Warhurst has earned their trust by taking their goals and making
them his own.

“Other coaches, they race their athletes just to get
points for the school,” Willis explained. “They
don’t care about the athlete’s future. Ron has been
here 30 years; his job is not at risk. He’s got the
athlete’s heart in mind, rather than his wallet.”

“Since Sullivan, I don’t really care about a dual
meet against Eastern Michigan or Indiana,” Warhurst said.
“You have to pick your battles.”

Brannen and Willis run in specialized events in the indoor
season. Brannen will try to repeat as national champion in the 800
meters, and Willis likely could win several events.
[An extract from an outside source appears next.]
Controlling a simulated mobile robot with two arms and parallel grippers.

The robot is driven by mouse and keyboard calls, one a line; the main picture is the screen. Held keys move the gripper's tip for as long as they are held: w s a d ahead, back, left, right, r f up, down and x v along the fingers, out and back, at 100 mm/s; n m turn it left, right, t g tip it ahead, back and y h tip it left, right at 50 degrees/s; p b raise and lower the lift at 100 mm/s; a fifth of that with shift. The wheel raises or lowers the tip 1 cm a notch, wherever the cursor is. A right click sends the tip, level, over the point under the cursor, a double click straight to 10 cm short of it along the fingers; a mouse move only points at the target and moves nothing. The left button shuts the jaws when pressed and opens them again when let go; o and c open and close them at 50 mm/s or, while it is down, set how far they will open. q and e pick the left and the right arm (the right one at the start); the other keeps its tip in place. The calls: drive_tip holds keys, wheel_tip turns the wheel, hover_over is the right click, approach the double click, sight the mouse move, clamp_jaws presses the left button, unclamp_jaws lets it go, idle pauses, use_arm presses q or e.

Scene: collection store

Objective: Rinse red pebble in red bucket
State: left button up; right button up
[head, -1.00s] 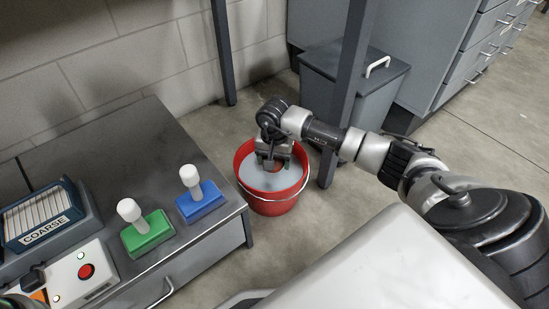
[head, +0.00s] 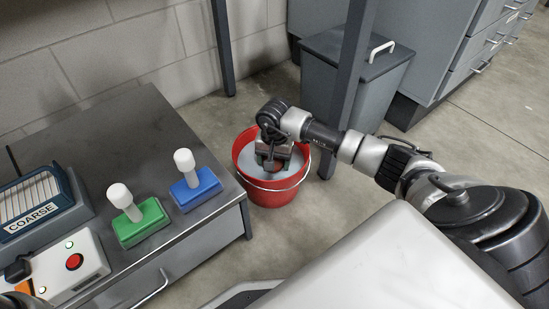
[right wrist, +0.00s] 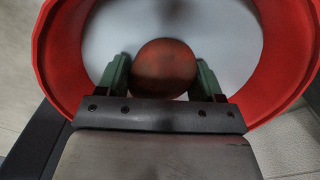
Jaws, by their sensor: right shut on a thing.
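The red bucket (head: 273,192) stands on the floor beside the table, with pale liquid inside and a thin wire handle. My right gripper (head: 271,161) reaches down into its opening. In the right wrist view the red pebble (right wrist: 164,68) is a round, dark red-brown thing between the two green fingers of my right gripper (right wrist: 161,77), which is shut on it. The bucket's red rim (right wrist: 62,50) surrounds it there. The pale liquid (right wrist: 215,35) lies behind the pebble. I cannot tell if the pebble touches the liquid. My left gripper does not show.
The table (head: 118,100) at left holds a green block with a white knob (head: 141,222), a blue one (head: 195,188), a box marked COARSE (head: 38,205) and a control box with a red button (head: 75,262). A lidded grey bin (head: 355,85) and a table leg stand behind the bucket.

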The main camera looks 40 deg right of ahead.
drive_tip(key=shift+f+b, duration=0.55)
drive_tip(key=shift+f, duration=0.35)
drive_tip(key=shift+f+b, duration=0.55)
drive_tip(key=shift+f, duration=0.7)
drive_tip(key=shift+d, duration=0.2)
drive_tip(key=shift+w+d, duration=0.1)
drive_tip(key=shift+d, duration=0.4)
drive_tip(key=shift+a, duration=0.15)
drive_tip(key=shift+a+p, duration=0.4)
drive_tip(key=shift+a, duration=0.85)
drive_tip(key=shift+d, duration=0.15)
“I would have the possibility of tripling in the mile, the
3K and the 5K,” Willis said. “Yeah, I might get us
seven points, but I might get injured from doing that.”

“You can’t go into every skirmish and come out
licking your wounds,” Warhurst said.

Warhurst supports Brannen and Willis’s decision to sit out
the outdoor season, even though it greatly decreases
Michigan’s chance of making noise nationally.

Joined by Olympic hopefuls and former Wolverines Tim Broe and
Sullivan, Brannen and Willis’s workouts will intensify in May
and June because they want to hit their stride for the Olympic
trials in early July. They will all be in Ann Arbor, training under
Warhurst’s guidance, and then will depart for their
respective trials, where Brannen and Willis expect to qualify.

“I know I can get them there,” Warhurst said.

In the “win now” culture of college sports, Warhurst
goes out of his way to ensure that his kids are successful in what
matters to them. He knows that win or lose, medal or no medal,
Brannen and Willis’s performance in these Olympics will do
more for Michigan than any dual meet ever could.